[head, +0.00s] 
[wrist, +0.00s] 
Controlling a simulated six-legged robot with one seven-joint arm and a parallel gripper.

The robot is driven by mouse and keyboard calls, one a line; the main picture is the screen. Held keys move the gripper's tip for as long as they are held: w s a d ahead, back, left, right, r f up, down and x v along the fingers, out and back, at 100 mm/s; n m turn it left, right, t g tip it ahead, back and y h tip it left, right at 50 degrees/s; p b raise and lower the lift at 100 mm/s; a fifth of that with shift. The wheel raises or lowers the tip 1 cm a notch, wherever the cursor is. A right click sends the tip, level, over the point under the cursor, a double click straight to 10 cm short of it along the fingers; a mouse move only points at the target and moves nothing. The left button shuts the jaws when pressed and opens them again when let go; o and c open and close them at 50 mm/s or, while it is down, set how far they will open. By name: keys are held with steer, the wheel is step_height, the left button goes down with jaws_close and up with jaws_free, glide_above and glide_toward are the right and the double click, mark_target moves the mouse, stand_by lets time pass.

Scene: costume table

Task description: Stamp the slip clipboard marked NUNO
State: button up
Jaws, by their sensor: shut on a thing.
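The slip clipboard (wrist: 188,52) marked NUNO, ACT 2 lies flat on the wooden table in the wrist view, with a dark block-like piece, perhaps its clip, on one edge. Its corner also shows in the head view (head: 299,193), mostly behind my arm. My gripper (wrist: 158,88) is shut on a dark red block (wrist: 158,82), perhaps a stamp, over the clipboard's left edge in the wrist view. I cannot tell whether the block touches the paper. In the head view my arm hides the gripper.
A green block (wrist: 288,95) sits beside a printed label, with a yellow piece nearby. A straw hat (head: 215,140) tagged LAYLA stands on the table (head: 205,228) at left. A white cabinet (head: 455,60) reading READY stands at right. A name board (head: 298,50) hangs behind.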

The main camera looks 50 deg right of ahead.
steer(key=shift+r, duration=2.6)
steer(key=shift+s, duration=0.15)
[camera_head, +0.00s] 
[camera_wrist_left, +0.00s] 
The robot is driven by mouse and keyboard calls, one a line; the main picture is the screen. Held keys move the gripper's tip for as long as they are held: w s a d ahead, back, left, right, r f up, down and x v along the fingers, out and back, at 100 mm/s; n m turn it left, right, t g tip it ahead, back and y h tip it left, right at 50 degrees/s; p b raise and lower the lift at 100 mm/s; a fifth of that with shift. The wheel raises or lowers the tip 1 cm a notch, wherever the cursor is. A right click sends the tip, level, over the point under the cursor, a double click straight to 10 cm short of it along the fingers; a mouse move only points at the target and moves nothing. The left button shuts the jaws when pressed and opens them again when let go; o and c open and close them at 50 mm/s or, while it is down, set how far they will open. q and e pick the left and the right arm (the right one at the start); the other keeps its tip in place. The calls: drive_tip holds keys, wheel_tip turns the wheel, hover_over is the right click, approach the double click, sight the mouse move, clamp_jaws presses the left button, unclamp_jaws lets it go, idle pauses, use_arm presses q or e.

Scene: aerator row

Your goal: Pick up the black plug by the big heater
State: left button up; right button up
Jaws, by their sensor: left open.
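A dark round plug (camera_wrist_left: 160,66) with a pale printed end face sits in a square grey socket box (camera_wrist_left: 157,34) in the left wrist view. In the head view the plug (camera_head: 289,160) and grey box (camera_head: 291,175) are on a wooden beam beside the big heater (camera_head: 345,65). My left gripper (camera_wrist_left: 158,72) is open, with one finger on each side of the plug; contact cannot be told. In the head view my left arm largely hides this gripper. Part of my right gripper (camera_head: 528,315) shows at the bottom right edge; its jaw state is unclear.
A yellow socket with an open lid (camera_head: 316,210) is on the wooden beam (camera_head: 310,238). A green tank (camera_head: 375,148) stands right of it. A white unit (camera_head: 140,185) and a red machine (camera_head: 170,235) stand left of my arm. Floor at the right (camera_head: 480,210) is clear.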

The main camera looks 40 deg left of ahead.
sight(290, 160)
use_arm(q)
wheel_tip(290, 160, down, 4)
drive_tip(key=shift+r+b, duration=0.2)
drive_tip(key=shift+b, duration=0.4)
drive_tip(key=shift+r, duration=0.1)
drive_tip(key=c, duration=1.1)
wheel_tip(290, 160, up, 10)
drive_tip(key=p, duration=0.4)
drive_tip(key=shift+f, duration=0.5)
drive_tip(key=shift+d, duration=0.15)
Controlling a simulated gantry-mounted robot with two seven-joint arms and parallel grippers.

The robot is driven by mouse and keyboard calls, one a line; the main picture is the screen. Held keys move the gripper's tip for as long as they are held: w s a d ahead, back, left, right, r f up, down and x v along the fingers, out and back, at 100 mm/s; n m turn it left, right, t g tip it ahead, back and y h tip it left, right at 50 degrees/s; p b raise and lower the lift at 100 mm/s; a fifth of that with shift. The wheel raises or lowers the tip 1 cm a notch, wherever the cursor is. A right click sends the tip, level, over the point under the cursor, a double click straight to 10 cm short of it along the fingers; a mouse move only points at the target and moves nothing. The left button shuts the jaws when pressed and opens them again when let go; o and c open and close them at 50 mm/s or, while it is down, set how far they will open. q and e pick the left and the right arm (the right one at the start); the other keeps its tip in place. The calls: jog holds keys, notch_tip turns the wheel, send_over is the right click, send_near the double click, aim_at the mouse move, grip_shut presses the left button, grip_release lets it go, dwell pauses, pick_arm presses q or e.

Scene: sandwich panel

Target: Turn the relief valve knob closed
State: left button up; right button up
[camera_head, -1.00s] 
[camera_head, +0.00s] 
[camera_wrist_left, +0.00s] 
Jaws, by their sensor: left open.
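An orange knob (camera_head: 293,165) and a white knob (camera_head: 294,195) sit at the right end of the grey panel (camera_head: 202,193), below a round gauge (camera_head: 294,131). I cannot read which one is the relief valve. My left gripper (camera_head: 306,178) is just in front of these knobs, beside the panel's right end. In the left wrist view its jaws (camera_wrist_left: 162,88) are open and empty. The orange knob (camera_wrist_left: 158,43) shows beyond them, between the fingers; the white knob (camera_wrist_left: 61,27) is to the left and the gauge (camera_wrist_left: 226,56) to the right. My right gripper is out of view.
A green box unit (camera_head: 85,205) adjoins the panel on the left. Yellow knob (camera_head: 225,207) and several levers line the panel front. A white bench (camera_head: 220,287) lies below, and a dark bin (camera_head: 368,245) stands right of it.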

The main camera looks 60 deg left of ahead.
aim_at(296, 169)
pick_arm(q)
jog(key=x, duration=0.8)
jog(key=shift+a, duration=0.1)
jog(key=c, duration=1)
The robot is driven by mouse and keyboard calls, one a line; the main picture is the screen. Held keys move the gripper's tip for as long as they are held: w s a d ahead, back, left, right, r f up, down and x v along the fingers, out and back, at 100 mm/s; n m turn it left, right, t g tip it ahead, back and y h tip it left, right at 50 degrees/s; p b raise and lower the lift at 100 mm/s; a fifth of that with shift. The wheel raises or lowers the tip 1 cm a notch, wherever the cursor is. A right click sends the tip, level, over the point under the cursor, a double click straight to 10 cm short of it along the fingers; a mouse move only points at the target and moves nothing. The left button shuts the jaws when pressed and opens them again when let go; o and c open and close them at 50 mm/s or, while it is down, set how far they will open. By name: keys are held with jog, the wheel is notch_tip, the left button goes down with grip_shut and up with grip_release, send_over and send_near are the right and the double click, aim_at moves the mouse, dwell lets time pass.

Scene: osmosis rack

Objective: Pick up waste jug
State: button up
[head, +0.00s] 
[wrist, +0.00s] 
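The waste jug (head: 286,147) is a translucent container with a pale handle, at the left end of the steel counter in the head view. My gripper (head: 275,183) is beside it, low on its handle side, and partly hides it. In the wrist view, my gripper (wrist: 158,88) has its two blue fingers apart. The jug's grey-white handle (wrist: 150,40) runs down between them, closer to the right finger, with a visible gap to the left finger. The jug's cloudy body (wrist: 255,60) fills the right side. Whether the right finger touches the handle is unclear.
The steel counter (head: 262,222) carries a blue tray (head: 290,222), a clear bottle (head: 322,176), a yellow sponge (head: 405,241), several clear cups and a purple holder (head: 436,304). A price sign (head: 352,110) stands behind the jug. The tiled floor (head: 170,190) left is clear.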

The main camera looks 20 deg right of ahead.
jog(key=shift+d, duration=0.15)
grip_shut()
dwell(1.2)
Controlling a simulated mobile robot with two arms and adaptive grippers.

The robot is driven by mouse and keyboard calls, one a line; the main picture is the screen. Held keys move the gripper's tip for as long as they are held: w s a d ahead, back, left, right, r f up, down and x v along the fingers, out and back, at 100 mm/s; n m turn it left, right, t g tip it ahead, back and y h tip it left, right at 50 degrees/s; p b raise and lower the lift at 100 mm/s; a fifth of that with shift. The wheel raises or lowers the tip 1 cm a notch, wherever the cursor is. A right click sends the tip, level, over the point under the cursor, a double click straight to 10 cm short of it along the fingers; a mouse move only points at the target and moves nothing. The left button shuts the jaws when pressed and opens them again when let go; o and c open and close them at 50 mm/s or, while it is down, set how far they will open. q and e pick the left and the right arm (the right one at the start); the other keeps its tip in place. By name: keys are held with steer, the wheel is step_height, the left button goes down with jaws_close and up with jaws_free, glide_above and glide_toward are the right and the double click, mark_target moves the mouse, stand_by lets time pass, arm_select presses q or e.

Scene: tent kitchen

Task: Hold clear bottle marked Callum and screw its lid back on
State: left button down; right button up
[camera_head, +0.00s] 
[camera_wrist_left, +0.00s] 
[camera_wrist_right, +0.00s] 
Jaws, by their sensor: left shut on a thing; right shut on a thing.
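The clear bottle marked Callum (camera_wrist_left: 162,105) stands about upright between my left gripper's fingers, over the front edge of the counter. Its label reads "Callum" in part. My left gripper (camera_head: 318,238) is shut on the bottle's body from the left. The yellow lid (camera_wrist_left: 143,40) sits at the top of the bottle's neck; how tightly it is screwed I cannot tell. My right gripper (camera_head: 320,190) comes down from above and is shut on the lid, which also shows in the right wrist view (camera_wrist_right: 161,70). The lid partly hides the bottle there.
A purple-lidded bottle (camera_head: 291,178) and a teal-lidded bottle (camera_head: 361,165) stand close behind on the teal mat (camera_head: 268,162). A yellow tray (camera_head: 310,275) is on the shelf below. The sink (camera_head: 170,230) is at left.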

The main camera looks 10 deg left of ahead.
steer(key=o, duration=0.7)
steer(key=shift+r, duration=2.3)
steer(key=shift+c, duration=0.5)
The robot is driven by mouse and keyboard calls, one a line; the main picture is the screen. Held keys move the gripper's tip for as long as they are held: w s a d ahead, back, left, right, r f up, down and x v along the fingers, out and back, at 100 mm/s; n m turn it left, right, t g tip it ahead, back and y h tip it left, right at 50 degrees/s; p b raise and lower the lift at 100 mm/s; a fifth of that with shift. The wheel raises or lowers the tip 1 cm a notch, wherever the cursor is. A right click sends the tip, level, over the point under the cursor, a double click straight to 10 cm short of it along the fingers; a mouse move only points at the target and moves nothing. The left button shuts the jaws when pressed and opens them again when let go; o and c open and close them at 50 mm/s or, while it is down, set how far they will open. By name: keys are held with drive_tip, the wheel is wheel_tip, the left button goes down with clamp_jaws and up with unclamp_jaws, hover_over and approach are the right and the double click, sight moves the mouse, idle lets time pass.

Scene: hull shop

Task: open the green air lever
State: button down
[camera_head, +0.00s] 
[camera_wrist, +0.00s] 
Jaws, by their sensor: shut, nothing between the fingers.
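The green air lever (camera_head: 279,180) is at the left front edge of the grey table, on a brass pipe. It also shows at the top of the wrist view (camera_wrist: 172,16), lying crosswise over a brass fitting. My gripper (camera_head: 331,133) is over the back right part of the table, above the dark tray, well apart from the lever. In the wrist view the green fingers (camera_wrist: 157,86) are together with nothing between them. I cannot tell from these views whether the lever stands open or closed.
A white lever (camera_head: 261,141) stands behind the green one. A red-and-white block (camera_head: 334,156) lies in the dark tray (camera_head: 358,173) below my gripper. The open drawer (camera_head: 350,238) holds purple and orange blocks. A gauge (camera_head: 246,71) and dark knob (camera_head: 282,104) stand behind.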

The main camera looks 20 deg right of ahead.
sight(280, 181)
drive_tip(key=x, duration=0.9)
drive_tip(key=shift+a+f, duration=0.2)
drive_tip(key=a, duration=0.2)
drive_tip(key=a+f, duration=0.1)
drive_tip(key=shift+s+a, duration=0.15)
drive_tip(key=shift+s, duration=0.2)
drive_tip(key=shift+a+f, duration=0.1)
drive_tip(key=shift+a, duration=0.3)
------------------------------------------------------------------------
_Requirements_
Gather all the lines that include the word "Task" and copy them out.

_Exercise answer_
Task description: Stamp the slip clipboard marked NUNO
Task: Hold clear bottle marked Callum and screw its lid back on
Task: open the green air lever

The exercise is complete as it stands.